I don’t know how ACA envisage tax haven countries being defined for the purposes of their CBT- with-added-enforcement plan.
Only US citizens are at risk of being accused of living in a low-tax country for the purposes of evading tax. For non-USCs, living in a low-tax country is not a crime. It only becomes a crime if an American does it.
Potential crime I should say.
Example of the Delaware approach:
https://amp.theguardian.com/business/2016/apr/25/delaware-tax-loophole-1209-north-orange-trump-clinton
@Plaxy comments:
Oh come on! U.S. citizens are the property of the United States Government and are to be used in any way that the U.S. government sees fit. On the most basic level, U.S. citizens are ALWAYS available to be exploited as instruments of foreign policy. At a bare minimum, every U.S. citizen abroad is now being used as an “instrument of extraction”.
Extraction of capital: specifically to attack the economies of other nations and to extract capital (via taxation) from the capital bases of other nations.
Extraction of information: FBAR and the collection of International Information returns
This theme of U.S. citizens being instruments of U.S. foreign policy has been written on for years and years … For example:
https://renounceuscitizenship.wordpress.com/2012/02/12/citizens-as-property-of-government-the-tragic-story-of-robert-james-bobby-fischer/
and a recent series of posts at citizenshiptaxation.ca
Once the world begins to better understand this, I predict:
First, countries will ban immigration of U.S. citizens.
Second, all residents will be required to disclose all citizenships they may hold (Russian currently requires disclosure of all citizenships)
Third, residents of countries that have U.S. citizenship will be asked to renounce that citizenship
Fourth, those who do not renounce will be deported.
No country can afford the risk of allowing U.S. citizens to reside in that country.
lol
I still don’t comply…
…And never Will.
Not afraid of gangster banksterland USA !
“It appears there is no radar”
Comment of the year, thus far.
“At a bare minimum, every U.S. citizen abroad is now being used as an “instrument of extraction”.
Extraction of capital: specifically to attack the economies of other nations and to extract capital (via taxation) from the capital bases of other nations.
Extraction of information: FBAR and the collection of International Information returns”
Lol. In practice they’re not though, given that most USCs outside the US don’t file US tax returns or FBARs or FATCA forms (8938?)
I have to say, the USG never showed any interest in me, from the day I was born to the day I renounced. And the only money they extracted, from the day I left till the day I renounced, was passport renewal fees.
Of course the DoS did relieve me of $2350 on the day, but that was paid voluntarily and accepted reluctantly, so it hardly counts as extraction.
“Why is it that countries like Japan gave up CBT a few years ago? Weren’t they the iast country to do so in the 1950s or something like that?”

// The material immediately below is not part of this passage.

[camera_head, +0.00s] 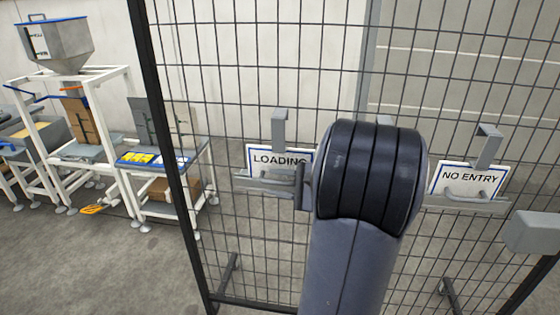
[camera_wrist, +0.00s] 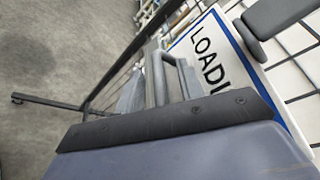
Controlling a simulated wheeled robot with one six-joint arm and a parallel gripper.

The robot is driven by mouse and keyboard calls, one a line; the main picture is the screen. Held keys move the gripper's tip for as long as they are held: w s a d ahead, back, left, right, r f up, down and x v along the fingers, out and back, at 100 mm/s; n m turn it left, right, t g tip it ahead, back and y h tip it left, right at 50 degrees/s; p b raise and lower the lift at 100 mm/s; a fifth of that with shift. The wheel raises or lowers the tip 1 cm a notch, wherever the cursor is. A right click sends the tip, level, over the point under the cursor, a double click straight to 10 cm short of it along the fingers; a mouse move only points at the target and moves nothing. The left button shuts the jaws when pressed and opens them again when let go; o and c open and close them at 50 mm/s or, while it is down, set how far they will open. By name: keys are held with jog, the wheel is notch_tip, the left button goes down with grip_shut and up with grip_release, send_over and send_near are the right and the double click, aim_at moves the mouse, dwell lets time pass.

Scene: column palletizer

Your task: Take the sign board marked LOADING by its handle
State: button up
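The LOADING sign board (camera_head: 262,160) is white with a blue border. It rests in a grey holder on the mesh fence, and my arm covers its right edge. Its grey bar handle (camera_head: 280,172) sticks out below the lettering. In the wrist view the board (camera_wrist: 208,52) is tilted, its lower part cut off by my gripper body. The handle (camera_wrist: 160,78) shows there as a grey loop just beyond that body. A dark part of my gripper (camera_head: 301,188) shows just right of the handle.
A grey bracket (camera_head: 279,128) stands above the board. A NO ENTRY board (camera_head: 468,178) sits in another holder to the right. The wire mesh fence (camera_head: 230,60) stands close behind both. White-framed machinery (camera_head: 125,100) is at the left, with open grey floor in front.

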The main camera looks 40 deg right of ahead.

I don’t think Japan ever had CBT, but in 2017 Japan adopted extraterritorial inheritance tax. I’d better not die within 5 years of leaving Japan.
An older thread has a list of countries that tried CBT for income tax. As we well know the last two are going to extend past 2018, but I think a few others reached this millennium before giving up. I think they discovered that they didn’t profit from forcing their diaspora to renounce and never bring their savings to their birthplace.
“Those who can stay off the radar can avoid the renunciation fee, but keep watching over your shoulder.”
‘It appears there is no radar, and no need to watch over one’s shoulder. It’s just bank access that’s the problem, and yes, that could indeed get worse. Or not.’
Dewees.
‘Individuals resident in a “tax haven” country would not qualify for RBT.’
Oooooh. Residents of the US will have to stop filing US tax returns.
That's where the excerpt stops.